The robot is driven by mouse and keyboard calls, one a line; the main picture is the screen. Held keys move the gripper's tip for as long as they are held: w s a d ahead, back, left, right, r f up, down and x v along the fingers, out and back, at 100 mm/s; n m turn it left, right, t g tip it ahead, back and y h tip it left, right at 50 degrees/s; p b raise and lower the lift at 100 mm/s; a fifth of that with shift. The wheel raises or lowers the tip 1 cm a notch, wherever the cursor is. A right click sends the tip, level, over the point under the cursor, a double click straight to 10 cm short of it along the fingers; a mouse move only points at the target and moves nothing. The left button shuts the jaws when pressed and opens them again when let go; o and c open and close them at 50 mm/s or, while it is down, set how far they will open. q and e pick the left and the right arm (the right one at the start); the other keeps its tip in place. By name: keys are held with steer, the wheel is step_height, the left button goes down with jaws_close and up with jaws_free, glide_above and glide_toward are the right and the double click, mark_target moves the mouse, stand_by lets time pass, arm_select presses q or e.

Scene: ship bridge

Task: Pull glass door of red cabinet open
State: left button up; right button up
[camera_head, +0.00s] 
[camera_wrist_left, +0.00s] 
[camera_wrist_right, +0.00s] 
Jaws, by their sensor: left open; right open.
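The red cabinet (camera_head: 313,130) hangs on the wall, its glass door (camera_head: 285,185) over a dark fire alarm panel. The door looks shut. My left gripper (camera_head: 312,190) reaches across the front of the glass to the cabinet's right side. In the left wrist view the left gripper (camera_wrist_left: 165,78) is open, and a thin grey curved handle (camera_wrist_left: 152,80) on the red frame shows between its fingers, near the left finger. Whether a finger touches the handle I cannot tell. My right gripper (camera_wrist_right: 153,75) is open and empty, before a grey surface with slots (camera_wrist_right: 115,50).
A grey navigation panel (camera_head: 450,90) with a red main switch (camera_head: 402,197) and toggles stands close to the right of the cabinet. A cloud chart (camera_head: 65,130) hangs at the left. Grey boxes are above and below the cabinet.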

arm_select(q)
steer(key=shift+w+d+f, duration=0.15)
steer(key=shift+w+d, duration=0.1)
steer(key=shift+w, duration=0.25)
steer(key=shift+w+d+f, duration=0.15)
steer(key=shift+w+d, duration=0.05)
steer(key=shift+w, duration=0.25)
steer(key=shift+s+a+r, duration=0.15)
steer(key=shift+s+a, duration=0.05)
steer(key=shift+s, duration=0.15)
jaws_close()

■ ■ ■ ■

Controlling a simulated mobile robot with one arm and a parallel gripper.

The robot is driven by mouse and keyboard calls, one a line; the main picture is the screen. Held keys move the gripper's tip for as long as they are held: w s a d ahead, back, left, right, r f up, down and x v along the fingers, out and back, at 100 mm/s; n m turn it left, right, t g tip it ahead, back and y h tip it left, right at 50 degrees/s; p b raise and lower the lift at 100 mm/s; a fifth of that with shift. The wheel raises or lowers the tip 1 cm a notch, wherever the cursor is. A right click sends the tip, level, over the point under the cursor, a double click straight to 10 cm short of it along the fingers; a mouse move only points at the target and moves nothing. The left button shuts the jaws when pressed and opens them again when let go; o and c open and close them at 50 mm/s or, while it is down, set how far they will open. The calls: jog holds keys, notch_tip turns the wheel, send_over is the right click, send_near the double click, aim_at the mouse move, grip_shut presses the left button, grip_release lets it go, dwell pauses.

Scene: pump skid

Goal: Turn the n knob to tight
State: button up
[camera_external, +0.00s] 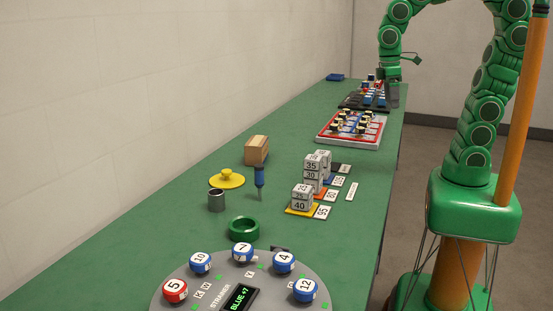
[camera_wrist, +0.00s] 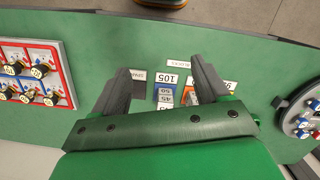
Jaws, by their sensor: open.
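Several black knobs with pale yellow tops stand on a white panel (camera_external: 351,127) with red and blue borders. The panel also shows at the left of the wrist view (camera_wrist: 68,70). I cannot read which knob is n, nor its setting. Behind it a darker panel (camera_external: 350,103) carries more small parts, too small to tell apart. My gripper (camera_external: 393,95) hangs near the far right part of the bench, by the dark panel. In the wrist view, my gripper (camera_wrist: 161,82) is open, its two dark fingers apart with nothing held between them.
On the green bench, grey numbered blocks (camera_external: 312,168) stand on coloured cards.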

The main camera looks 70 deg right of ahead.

■ ■ ■ ■

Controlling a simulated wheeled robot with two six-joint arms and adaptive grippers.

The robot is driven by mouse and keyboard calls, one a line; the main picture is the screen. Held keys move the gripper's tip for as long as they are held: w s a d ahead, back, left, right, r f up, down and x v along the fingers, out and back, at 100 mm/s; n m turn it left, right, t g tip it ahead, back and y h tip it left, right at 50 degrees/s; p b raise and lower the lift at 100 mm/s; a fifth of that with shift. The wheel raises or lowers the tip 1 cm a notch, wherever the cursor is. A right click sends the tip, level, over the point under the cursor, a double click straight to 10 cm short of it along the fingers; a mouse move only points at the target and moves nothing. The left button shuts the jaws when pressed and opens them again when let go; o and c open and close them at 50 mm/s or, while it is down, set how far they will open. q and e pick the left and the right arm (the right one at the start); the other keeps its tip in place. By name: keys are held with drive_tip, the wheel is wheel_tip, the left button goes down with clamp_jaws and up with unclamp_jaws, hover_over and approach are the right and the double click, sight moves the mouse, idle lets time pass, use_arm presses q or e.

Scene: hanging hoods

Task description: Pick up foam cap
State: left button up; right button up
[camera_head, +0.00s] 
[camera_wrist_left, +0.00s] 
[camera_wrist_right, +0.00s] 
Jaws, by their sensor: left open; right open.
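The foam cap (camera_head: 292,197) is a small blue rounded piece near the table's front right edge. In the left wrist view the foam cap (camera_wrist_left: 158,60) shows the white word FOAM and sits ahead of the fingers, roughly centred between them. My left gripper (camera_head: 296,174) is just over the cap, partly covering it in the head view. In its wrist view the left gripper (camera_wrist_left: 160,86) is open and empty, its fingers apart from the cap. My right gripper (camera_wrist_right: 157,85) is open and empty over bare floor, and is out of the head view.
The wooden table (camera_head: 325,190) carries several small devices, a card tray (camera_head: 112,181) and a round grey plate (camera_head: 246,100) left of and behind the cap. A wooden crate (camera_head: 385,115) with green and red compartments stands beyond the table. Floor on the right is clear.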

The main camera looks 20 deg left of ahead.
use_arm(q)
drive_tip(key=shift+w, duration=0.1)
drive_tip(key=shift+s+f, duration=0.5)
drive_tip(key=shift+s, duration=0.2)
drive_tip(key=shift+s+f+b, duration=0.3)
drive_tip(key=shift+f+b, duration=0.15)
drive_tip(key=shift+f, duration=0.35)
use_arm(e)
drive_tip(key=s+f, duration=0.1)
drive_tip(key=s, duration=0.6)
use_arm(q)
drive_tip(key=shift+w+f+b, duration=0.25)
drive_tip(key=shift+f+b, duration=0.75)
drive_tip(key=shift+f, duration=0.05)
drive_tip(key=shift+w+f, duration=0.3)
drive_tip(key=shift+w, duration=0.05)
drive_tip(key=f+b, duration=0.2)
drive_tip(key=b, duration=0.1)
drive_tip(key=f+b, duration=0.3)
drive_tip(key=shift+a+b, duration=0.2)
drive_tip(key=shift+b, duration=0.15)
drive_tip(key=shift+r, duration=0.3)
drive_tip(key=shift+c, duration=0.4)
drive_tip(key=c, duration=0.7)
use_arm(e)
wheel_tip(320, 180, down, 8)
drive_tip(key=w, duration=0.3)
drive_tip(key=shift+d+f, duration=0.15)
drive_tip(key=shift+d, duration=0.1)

■ ■ ■ ■

Go through the material above and count the lines that include "Scene". Give the number alone.

Result of the exercise: 3